• [The task]
Report the number of lines where the string "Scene" occurs, and write nothing else.

Start of Material

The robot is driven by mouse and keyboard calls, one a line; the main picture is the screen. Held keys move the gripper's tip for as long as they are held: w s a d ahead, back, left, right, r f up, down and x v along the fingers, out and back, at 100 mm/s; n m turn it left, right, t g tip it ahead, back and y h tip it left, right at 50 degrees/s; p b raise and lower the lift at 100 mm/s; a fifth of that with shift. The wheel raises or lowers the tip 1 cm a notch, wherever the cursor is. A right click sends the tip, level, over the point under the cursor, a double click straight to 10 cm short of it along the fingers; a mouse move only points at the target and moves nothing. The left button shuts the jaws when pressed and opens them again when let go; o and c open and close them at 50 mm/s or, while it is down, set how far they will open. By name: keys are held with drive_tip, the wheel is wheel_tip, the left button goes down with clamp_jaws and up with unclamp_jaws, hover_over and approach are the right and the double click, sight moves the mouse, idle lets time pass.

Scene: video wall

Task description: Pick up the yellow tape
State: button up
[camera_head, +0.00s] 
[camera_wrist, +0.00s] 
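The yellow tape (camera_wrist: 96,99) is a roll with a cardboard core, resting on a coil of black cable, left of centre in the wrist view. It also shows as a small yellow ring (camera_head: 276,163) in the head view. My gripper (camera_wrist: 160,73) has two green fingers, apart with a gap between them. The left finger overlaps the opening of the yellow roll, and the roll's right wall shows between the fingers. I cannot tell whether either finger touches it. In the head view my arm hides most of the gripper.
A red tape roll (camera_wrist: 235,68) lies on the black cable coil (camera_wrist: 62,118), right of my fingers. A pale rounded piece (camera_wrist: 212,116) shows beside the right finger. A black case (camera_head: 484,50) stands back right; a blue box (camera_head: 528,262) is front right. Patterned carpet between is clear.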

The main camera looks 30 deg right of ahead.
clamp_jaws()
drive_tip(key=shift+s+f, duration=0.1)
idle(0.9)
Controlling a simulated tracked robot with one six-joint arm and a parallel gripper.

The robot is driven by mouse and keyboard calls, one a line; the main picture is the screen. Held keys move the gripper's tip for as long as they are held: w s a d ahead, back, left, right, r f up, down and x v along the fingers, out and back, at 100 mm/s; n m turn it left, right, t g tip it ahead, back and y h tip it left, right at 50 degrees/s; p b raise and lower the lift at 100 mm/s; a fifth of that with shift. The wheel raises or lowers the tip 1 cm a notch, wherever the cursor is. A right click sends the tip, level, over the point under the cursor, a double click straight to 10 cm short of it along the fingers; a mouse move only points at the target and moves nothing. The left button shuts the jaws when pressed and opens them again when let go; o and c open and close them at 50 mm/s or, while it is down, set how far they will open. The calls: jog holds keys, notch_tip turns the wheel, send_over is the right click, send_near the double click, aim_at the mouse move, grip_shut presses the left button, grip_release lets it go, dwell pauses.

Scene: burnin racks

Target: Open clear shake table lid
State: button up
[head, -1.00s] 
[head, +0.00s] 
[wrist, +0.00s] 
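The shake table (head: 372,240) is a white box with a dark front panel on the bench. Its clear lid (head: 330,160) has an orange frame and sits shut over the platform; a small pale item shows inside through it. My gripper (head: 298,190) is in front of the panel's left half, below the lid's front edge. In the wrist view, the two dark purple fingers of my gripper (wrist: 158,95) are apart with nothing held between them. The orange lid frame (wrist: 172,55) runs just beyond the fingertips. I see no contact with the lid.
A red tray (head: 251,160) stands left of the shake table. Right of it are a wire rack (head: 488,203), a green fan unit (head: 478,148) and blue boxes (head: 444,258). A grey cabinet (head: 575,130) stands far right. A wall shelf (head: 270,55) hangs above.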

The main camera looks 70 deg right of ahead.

End of Material

• [Written answer]
2